━━━━━ Dataset entries
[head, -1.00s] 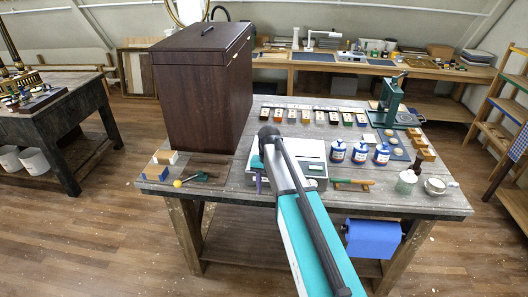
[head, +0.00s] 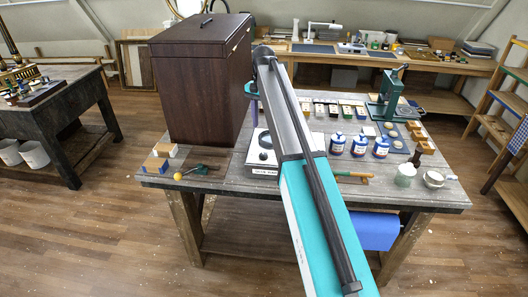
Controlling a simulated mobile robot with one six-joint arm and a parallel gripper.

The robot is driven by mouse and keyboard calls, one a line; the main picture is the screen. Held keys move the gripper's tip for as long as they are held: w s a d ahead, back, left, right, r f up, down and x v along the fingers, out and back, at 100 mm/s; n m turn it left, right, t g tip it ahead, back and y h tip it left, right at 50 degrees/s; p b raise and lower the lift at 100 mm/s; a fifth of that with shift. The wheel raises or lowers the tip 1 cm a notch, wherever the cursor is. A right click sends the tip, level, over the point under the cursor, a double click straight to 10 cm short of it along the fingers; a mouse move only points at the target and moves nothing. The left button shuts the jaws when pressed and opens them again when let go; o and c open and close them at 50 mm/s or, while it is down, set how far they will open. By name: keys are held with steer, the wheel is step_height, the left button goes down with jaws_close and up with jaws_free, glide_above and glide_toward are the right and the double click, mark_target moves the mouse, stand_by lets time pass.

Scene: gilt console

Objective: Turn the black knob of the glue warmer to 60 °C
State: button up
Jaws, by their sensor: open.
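The glue warmer (head: 262,158) is a pale box with a lettered front strip, standing near the front edge of the workbench. A dark round feature shows on its top left part. My arm crosses in front and hides its right part.
A tall dark brown cabinet (head: 202,85) stands on the workbench left of the warmer. Several blue-labelled jars (head: 359,146) stand to its right, with a green press (head: 388,98) behind. A yellow-ended tool (head: 190,172) lies at the front left.

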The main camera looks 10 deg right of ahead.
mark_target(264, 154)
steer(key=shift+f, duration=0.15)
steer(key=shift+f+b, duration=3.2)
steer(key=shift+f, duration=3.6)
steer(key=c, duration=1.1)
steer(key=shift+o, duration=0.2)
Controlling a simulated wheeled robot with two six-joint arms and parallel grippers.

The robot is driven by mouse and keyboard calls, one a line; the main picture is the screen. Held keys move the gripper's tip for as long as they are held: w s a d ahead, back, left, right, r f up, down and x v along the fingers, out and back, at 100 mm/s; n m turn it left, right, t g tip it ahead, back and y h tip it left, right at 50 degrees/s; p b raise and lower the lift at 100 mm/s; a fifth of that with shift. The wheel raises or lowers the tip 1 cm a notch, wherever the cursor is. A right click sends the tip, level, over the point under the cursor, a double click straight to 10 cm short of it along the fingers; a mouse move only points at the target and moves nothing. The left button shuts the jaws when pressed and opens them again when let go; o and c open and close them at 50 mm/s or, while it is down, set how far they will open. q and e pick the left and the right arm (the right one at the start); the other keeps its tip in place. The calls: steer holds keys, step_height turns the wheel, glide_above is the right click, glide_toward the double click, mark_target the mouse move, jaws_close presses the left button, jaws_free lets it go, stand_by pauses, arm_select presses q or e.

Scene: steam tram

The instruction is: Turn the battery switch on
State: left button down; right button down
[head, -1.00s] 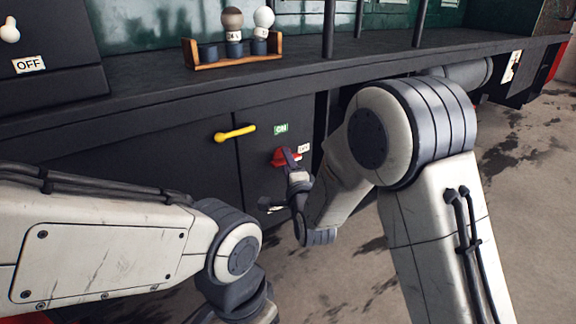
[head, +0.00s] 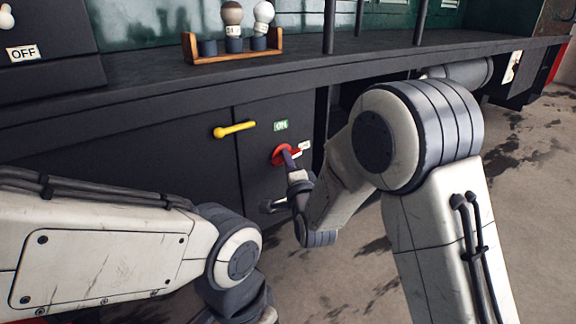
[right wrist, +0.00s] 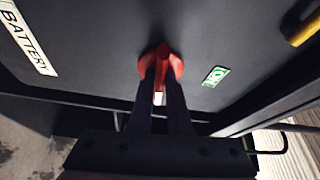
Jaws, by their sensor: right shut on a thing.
━━━━━━━━━━
» What you will do
Take the line that contains "[right wrist, +0.00s]" and every line after it up to the end of the records above, and restate them exactly, without the pictures.

» Reply to the exercise
[right wrist, +0.00s] 
Jaws, by their sensor: right shut on a thing.

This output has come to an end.